───── Recorded data ─────
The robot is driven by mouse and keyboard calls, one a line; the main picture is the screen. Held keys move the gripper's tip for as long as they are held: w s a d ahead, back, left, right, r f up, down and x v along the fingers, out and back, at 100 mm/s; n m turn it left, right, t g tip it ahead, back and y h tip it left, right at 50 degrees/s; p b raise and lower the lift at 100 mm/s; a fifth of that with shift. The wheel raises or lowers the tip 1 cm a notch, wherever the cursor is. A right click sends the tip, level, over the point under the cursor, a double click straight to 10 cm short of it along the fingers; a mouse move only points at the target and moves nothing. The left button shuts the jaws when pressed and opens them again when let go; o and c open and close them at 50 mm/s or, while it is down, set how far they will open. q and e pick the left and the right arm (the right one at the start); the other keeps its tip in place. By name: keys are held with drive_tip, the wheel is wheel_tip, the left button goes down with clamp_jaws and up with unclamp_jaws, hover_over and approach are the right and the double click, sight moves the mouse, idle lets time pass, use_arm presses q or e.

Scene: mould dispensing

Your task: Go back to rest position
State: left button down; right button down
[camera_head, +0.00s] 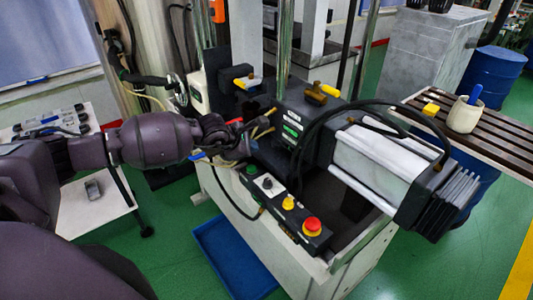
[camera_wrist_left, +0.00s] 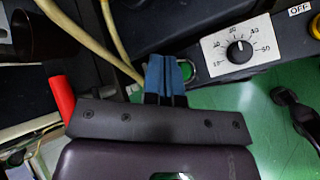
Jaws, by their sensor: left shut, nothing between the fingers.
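My left arm comes in from the left in the head view, and its gripper (camera_head: 222,133) is beside the machine's dark front, near the control panel (camera_head: 288,210). In the left wrist view the two blue fingers (camera_wrist_left: 170,72) are pressed together with nothing between them. Their tips are beside a green button (camera_wrist_left: 188,68) on the panel; whether they touch it I cannot tell. A white dial (camera_wrist_left: 239,51) sits right of the button. My right gripper is not in view.
A red stop button (camera_head: 312,226) and a yellow one are on the panel. Tan hoses (camera_wrist_left: 85,30) pass close to my fingers. A slatted table (camera_head: 490,127) with a cup (camera_head: 464,115) is at right. A blue tray (camera_head: 233,258) lies on the green floor.

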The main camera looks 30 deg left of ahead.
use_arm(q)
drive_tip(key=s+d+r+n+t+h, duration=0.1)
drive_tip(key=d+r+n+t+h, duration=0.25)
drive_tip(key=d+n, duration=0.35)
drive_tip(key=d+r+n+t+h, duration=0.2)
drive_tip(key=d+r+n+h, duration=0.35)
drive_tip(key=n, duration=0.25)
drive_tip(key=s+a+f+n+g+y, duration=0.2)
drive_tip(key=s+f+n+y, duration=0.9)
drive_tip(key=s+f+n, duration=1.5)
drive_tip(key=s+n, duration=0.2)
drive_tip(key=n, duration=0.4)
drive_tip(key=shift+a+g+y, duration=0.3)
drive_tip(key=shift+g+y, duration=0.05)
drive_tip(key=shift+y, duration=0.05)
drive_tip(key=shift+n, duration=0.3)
─────
Transcribe the material exactly, keeping every word and none of the pictures.

The robot is driven by mouse and keyboard calls, one a line; the main picture is the screen. Held keys move the gripper's tip for as long as they are held: w s a d ahead, back, left, right, r f up, down and x v along the fingers, out and back, at 100 mm/s; n m turn it left, right, t g tip it ahead, back and y h tip it left, right at 50 degrees/s; p b raise and lower the lift at 100 mm/s; a fifth of that with shift. The wheel raises or lowers the tip 1 cm a notch, wherever the cursor is. A right click sends the tip, level, over the point under the cursor, a double click straight to 10 cm short of it along the fingers; a mouse move only points at the target and moves nothing. The left button shuts the jaws when pressed and opens them again when let go; o and c open and close them at 50 mm/s or, while it is down, set how far they will open. q and e pick the left and the right arm (the right one at the start); the other keeps its tip in place. By name: keys are held with drive_tip, the wheel is wheel_tip, the left button goes down with clamp_jaws and up with unclamp_jaws, hover_over and approach are the right and the double click, sight moves the mouse, idle lets time pass, use_arm presses q or e.

Scene: mould dispensing

Your task: Go back to rest position
State: left button down; right button down
[camera_head, +0.00s] 
[camera_wrist_left, +0.00s] 
Jaws, by their sensor: left shut, nothing between the fingers.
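My left arm comes in from the left in the head view, and its gripper (camera_head: 222,133) is beside the machine's dark front, near the control panel (camera_head: 288,210). In the left wrist view the two blue fingers (camera_wrist_left: 170,72) are pressed together with nothing between them. Their tips are beside a green button (camera_wrist_left: 188,68) on the panel; whether they touch it I cannot tell. A white dial (camera_wrist_left: 239,51) sits right of the button. My right gripper is not in view.
A red stop button (camera_head: 312,226) and a yellow one are on the panel. Tan hoses (camera_wrist_left: 85,30) pass close to my fingers. A slatted table (camera_head: 490,127) with a cup (camera_head: 464,115) is at right. A blue tray (camera_head: 233,258) lies on the green floor.

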The main camera looks 30 deg left of ahead.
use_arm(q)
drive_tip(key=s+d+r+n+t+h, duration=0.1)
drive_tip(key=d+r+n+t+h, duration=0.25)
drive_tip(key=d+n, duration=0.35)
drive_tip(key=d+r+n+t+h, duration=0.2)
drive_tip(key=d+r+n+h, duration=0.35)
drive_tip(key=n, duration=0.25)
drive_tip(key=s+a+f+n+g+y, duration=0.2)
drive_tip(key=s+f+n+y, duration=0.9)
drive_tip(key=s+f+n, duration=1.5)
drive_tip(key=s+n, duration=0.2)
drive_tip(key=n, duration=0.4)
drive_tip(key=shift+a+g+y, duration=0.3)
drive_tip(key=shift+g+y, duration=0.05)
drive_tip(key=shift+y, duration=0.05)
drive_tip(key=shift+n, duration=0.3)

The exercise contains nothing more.